BILLIE MARTEN - EDINBURGH - 4TH DECEMBER 2023
Billie Marten opened with a fan favourite and a smile at Summerhall in Edinburgh this Monday. The crowd settled to make way for Billie’s signature soft vocals and also because this is the meditative effect they seem to have on any listener. ’Garden of Eden’ set the tone of the evening, as it did for the Yorkshire singer-songwriter’s 2021 record ‘Flora Fauna’- there would be lightheartedness, quiet, and blaring depth. Received as being a more experimental addition to her existing repertoire, we are seeing with every output and performance just how deep and wide Marten’s talent runs.
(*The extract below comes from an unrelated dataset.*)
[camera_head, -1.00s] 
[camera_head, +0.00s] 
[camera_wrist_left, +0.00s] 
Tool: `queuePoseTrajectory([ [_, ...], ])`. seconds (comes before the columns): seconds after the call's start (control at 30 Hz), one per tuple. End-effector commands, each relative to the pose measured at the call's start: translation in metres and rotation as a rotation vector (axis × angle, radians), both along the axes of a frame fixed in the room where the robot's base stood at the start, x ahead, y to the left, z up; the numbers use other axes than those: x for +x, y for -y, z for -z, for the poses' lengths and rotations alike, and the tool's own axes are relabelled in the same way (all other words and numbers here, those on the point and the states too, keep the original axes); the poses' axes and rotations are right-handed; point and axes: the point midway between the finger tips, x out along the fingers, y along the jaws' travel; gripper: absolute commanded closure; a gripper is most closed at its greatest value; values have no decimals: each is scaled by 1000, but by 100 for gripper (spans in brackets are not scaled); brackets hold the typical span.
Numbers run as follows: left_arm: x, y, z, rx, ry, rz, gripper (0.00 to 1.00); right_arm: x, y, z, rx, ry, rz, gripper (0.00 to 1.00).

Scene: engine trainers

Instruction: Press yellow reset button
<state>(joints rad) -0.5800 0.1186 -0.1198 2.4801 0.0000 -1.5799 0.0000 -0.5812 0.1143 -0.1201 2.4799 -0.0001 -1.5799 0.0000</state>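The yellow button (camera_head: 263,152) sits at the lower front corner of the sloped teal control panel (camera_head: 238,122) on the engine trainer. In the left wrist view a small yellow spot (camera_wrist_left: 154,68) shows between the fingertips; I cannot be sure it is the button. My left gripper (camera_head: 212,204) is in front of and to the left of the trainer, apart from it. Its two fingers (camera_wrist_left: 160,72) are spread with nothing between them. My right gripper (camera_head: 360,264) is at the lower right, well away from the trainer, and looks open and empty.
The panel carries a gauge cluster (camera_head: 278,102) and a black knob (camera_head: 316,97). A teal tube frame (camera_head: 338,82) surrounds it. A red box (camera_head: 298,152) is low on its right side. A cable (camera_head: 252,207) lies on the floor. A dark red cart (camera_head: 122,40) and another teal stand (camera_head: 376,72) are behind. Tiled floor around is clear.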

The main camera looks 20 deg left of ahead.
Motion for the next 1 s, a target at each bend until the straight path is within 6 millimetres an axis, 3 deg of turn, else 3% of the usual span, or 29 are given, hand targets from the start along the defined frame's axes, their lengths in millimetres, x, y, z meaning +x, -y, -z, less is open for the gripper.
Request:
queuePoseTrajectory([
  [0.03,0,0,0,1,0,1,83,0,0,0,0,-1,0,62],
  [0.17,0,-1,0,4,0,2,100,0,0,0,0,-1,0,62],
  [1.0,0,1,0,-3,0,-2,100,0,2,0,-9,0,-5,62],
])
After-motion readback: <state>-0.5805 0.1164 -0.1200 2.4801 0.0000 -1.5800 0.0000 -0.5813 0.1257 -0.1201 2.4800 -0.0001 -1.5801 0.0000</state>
Billie moved her audience, quite literally, with ‘Mice’ a track from her second studio album, encouraging everyone to engage in a rhythmic sway for its duration. “Four minutes of this” she joked, “I’ll be able to tell if you’ve stopped”. And we found we couldn’t have if we tried. Becoming a one organism, the room swayed from side to side, the melody and the movement trancelike. The singer joined in, of course and modestly, as much of a listener as the rest of us.
The rest of the band exited the stage for a haunting solo prelude, featuring some older tracks from ‘Writing of Blues and Yellows’ and some newer ones from ‘Drop Cherries’, Marten’s 2023 album. Despite the considerable gap between their releases, all songs were met with equal enthusiasm and participation among Edinburgh fans, captivated- as it were- for eight years and more to come. Then the treat of an unreleased song, ‘Crown’. Although nobody could sing along to this one yet, there sure was humming, there sure was enormous applause by its end.
Billie invited her brilliant band and support act Clara Mann back to the stage for an intimate harmonic huddle, performing several recent songs and another to-be-released track ‘Swing’. As if a stack of driftwood lay at their feet, this campfire ensemble silenced the room.
It was by the last song of the encore, the closing note of ‘I Can’t Get My Head Around You’ that I noticed it, the entire audience keeping time with a gentle sway. In fact, they hadn’t given up after those four minutes at the beginning of the night. They had barely given up by the time Billie left the stage.